The Daily Escape:
Clunker gold, Goldfield, NV – July 2022 photo by Ted Matzek
Sens. Joe Manchin (D-WVA) and Susan Collins (R-ME) aren’t Wrongo’s idea of Senators who exhibit statesmanship. Both are more his idea of how political hacks look and operate. And for Collins at least, that viewpoint is based on several unproductive meetings with the Senator from Maine.
But Wrongo could be – well, wrong in the case of their authorship of the Collins-Manchin Electoral Count Reform Act bill, (ECRA) which fixes some of the deficiencies in the 1887 Electoral Count Act (ECA) that controls how Congress counts Electoral College votes.
The entire process was a ceremonial afterthought until Trump and his henchmen tried to subvert the ECA via occupying the US Capitol in the Jan. 6 coup. According to Slate: (parenthesis by Wrongo)
“The Collins-Manchin Electoral Count Reform Act bill would fix a lot of the ambiguities and contradictions in the (Electoral Count) act and do much more. It…would confirm…that a vice president has no unilateral power to accept or reject election results. It would also raise the threshold for senators or representatives to object to valid electoral college votes, eliminate the chance that a state legislature could rely on that “failed election” language to send in alternative slate of electors, and provide a mechanism for federal judicial review of any action by a rogue governor to send in a fake slate of electors.”
Sounds promising. What does the new bill do to prevent these things? From the WaPo: (emphasis by Wrongo)
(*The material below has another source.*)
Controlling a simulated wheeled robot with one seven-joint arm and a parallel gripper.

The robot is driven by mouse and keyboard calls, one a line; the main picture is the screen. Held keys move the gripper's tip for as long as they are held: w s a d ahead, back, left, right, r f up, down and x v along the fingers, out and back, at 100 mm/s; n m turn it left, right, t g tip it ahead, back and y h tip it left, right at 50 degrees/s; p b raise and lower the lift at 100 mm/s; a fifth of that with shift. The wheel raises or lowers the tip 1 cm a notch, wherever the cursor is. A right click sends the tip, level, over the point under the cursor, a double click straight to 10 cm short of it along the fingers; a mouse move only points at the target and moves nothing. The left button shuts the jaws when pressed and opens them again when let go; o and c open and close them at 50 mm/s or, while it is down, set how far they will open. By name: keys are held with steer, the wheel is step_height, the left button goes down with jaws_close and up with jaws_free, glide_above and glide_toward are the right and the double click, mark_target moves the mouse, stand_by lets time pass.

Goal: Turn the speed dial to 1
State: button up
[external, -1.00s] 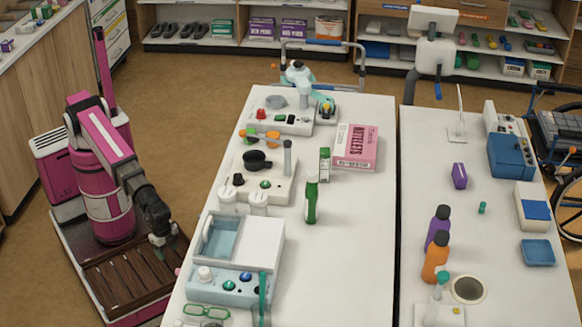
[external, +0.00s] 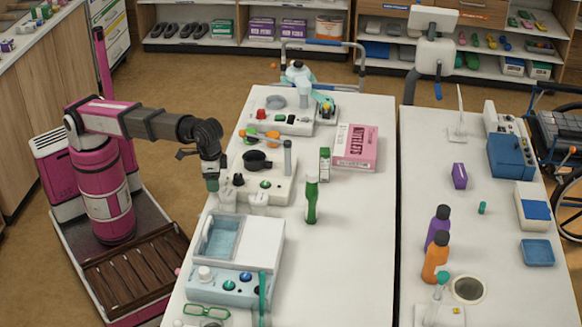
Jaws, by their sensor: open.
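Several devices with knobs stand on the left table; no speed label or number is readable, so I cannot tell which knob is the speed dial. The middle white device (external: 277,190) has a black knob (external: 238,179) at its left front, a green knob (external: 265,184) and a black round cup on top. My gripper (external: 211,184) is open and empty, pointing down at the table's left edge, just left of the black knob and apart from it. The fingertips are small in this view.
A pale blue bath device (external: 236,285) with more knobs is nearer. A green bottle (external: 311,202) and a pink box (external: 356,147) stand to the right. The table's right front is clear.

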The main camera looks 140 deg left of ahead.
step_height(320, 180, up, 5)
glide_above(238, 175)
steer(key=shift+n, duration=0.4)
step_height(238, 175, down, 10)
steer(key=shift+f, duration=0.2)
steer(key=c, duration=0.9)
“…the proposal would require a state to appoint presidential electors in the manner dictated by the state’s laws as they existed before Election Day. As long as every state’s laws require appointment of electors in keeping with the popular vote, this would prevent a state legislature from appointing electors in defiance of that vote.”
More: (brackets by Wrongo)
“Second, the proposal would require the governor to certify the correct electors by a hard deadline before Congress counts them. This is supposed to prevent a governor from certifying the electors for the losing candidate. What if a state legislature and governor simply ignored those requirements and their constitutional duty? [T]he proposal would allow an aggrieved candidate to trigger expedited judicial review by a federal three-judge panel, subject to expedited Supreme Court appeal….[then] Congress would be required to count the electors that the courts deemed the correct one.”
The proposal clarifies that the vice president’s role is purely ceremonial. And while the ECA currently requires one member from each Congressional chamber to force a vote on whether to invalidate electors, a very low bar, the proposal would require one-fifth of each chamber to force the vote for each state.
It begs the question of whether this Congress’s law would bind a future Congress to count only electors the courts deem legitimate. It’s likely that a future Congress would have to repeal this new law to wiggle out of following it. And it would also require a presidential signature, all of which might be difficult (but possible) to pull off in the middle of a contested post-election.
And it raises the question of whether we can count on the federal courts to do the right thing.
Wrongo thinks we should do away with the Electoral College, or at least pass the National Popular Vote Compact in enough states to eliminate any effort to steal the EC votes.
If American had a modern suffragette-type movement, maybe the oligarchical Senate could be changed. Think about an Amendment that created 50 Senatorial Districts, roughly equal in population, across state lines where necessary, with 2 Senators per District.
You know, letting us begin to act like a real democracy.
But in 2022, we shouldn’t make the perfect the enemy of the good. Slate says that right now, there are nine Republican senators who have co-sponsored the ECRA, just one short of the 10 necessary to overcome a potential Senate filibuster, and Senate Minority Leader Mitch McConnell has indicated his general support for this kind of reform.
The ECRA has a realistic chance of passing if enough Democrats and Republicans are willing to compromise. This opportunity is unlikely to last past the convening of the 118th Congress next January. If Democrats lose the House, there’s no way that Kevin McCarthy, the likely Speaker, would willingly bring it up.
Even though the ECRA doesn’t address voter suppression, its introduction was welcomed by a coalition of civil rights and voting rights leaders who recognize that election subversion must be fixed urgently.
Let’s leave the last word to Slate’s Rick Hansen:
“On top of all this, we need legislation on a state and local level to prevent election subversion, such as that which guarantees transparency in vote tabulating by election officials and removes discretion of election officials when they fail to do their jobs as mandated by state law.